>> BEGIN

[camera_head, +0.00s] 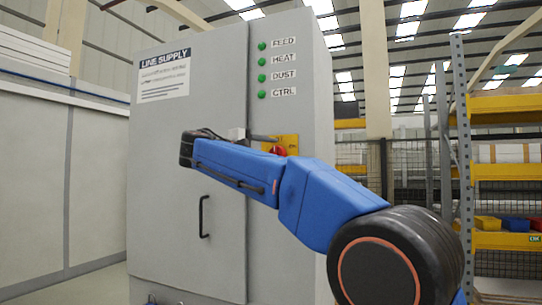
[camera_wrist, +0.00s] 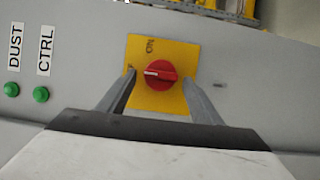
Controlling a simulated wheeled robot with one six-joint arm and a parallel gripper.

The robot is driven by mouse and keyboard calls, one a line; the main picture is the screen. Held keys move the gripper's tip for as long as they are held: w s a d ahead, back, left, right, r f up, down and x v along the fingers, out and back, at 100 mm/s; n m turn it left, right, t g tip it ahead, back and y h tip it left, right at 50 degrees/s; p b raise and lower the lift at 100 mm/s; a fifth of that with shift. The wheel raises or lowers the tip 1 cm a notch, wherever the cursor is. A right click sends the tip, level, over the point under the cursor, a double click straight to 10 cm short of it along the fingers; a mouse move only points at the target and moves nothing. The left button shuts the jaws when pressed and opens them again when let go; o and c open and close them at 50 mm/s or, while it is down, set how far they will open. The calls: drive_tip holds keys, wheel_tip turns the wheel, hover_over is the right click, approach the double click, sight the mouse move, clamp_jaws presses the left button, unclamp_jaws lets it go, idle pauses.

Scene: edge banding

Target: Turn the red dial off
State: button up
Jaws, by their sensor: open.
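The red dial (camera_wrist: 160,74) sits on a yellow plate (camera_wrist: 150,100) on the grey cabinet's side face. Its pale pointer mark points left in the wrist view. "ON" is printed on the plate above the dial in that view; the other lettering is partly hidden by a finger. My gripper (camera_wrist: 158,82) is open, with one finger on each side of the dial. I cannot tell whether the fingers touch it. In the head view the dial (camera_head: 278,150) and plate (camera_head: 291,142) are partly hidden behind my blue arm.
The grey LINE SUPPLY cabinet (camera_head: 160,225) has a black door handle (camera_head: 202,217) and several lit green lamps (camera_head: 262,62) labelled FEED, HEAT, DUST and CTRL. Grey panels (camera_head: 95,180) stand at left. A mesh fence (camera_head: 408,175) and yellow shelving (camera_head: 505,172) stand at right.

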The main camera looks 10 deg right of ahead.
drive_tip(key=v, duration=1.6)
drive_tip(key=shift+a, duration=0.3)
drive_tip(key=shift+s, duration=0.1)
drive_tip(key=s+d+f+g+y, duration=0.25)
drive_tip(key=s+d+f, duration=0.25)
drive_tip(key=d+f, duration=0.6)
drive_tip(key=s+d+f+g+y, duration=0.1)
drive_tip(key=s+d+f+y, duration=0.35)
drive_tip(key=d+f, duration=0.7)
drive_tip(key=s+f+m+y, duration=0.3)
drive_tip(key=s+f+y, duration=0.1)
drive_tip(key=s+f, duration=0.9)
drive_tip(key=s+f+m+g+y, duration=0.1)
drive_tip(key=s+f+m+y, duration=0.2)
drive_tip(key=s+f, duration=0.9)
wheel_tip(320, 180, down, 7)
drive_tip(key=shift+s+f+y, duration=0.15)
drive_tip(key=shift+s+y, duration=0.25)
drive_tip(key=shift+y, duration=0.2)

>> END

:: SET PROBLEM ::
Word for word, quote the full listing, omitting every picture.

:: THE OUTPUT ::
[camera_head, +0.00s] 
[camera_wrist, +0.00s] 
Controlling a simulated wheeled robot with one six-joint arm and a parallel gripper.

The robot is driven by mouse and keyboard calls, one a line; the main picture is the screen. Held keys move the gripper's tip for as long as they are held: w s a d ahead, back, left, right, r f up, down and x v along the fingers, out and back, at 100 mm/s; n m turn it left, right, t g tip it ahead, back and y h tip it left, right at 50 degrees/s; p b raise and lower the lift at 100 mm/s; a fifth of that with shift. The wheel raises or lowers the tip 1 cm a notch, wherever the cursor is. A right click sends the tip, level, over the point under the cursor, a double click straight to 10 cm short of it along the fingers; a mouse move only points at the target and moves nothing. The left button shuts the jaws when pressed and opens them again when let go; o and c open and close them at 50 mm/s or, while it is down, set how far they will open. The calls: drive_tip holds keys, wheel_tip turns the wheel, hover_over is the right click, approach the double click, sight the mouse move, clamp_jaws presses the left button, unclamp_jaws lets it go, idle pauses.

Scene: edge banding

Target: Turn the red dial off
State: button up
Jaws, by their sensor: open.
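The red dial (camera_wrist: 160,74) sits on a yellow plate (camera_wrist: 150,100) on the grey cabinet's side face. Its pale pointer mark points left in the wrist view. "ON" is printed on the plate above the dial in that view; the other lettering is partly hidden by a finger. My gripper (camera_wrist: 158,82) is open, with one finger on each side of the dial. I cannot tell whether the fingers touch it. In the head view the dial (camera_head: 278,150) and plate (camera_head: 291,142) are partly hidden behind my blue arm.
The grey LINE SUPPLY cabinet (camera_head: 160,225) has a black door handle (camera_head: 202,217) and several lit green lamps (camera_head: 262,62) labelled FEED, HEAT, DUST and CTRL. Grey panels (camera_head: 95,180) stand at left. A mesh fence (camera_head: 408,175) and yellow shelving (camera_head: 505,172) stand at right.

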The main camera looks 10 deg right of ahead.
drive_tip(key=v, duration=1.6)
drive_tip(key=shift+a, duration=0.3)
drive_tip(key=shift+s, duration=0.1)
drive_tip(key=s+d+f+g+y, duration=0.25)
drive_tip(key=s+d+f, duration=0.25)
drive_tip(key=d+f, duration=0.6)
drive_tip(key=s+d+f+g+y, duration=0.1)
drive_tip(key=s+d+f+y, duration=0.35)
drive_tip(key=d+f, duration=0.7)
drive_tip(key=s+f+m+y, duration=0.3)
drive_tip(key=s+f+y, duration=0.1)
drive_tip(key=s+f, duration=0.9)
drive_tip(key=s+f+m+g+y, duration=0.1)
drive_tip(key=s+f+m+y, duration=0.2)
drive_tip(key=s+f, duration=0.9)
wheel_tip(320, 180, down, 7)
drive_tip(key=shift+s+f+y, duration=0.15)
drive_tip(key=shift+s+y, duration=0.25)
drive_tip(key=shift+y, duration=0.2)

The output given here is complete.